The geography. Yanaka sits on a small plateau dotted with temples and a major cemetery (Yanaka Cemetery, where multiple Tokugawa-era figures are buried). Temple land is hard to redevelop. Land around temple land tends to follow the same fate by zoning and tradition.

The bombs. During the March 1945 air raids, the Yanaka–Nippori area received substantially less damage than the wards south of it. The wooden Showa-era buildings on the street were already there in 1945 and never had to be rebuilt.

The merchant association. The shopkeeper community has actively resisted chain-store entry and large-scale redevelopment for decades. New tenants have to fit the street, and rent is set conservatively — high enough that the area survives, low enough that a single-family fishmonger can stay in business across generations.

Compared to Asakusa’s Nakamise, Yanaka Ginza is also not a temple-approach street. It serves the residential neighborhood around it.
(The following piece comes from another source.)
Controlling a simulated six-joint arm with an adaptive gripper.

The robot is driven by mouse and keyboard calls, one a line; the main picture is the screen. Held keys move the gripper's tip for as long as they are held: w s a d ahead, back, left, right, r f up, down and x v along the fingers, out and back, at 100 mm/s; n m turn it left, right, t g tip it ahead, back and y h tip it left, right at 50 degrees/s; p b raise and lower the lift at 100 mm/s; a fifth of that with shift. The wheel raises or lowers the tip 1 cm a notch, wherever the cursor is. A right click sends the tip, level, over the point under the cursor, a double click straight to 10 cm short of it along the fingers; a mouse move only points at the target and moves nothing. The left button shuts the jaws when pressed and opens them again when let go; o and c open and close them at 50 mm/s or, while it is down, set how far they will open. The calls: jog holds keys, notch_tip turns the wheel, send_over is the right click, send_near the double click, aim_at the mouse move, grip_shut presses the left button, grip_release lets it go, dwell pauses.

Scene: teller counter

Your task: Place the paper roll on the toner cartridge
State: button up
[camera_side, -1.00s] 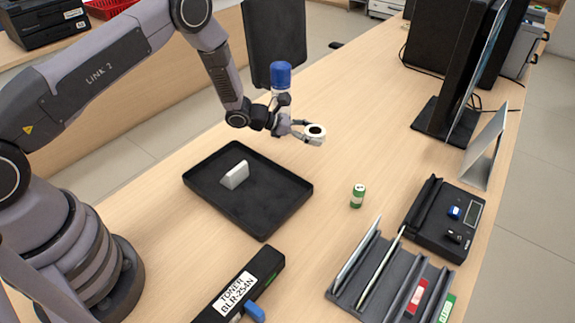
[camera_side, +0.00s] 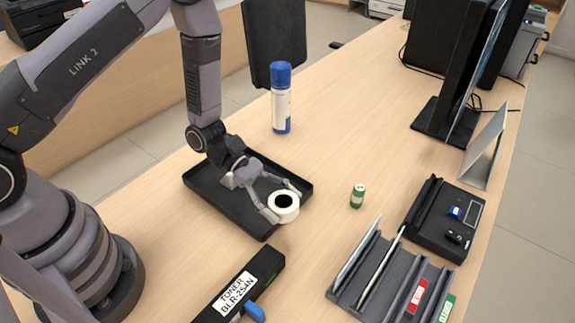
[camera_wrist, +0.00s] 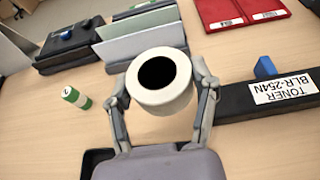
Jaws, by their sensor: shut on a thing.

The shops have to be useful to people who actually live there — which is what keeps the shops normal-priced and unstylized.

Where to experience it

  • Best entry: down Yuyake Dandan from Nippori Station, which gives you the cinematic descent into the street.
  • Best time: late afternoon, 4–5 pm, when locals come for evening shopping and the sunset hits the stairs.
  • Avoid: Sunday early afternoon (slightly busier), and Monday (some shops closed).
  • Combine with:
    • Nezu Shrine (15 minutes’ walk south), with its 200-gate red torii tunnel.
    • Yanaka Cemetery, which sits at the northern edge of the shopping street and is a famous spring cherry-blossom spot.
    • SCAI The Bathhouse, a contemporary art gallery housed in a converted 200-year-old public bath, 10 minutes’ walk away.

Bring some cash. Many shops accept IC cards now, but the small operators sometimes don’t, and a ¥250 menchi-katsu transaction does not need to involve a QR code.

Closing

Most Tokyo neighborhoods that survived the firebombs got demolished by the bubble economy. Yanaka, apparently, survived both — and one of the most rewarding hours in central Tokyo is still descending the Sunset Stairs and walking 170 meters of unrenovated 1960s shopfront.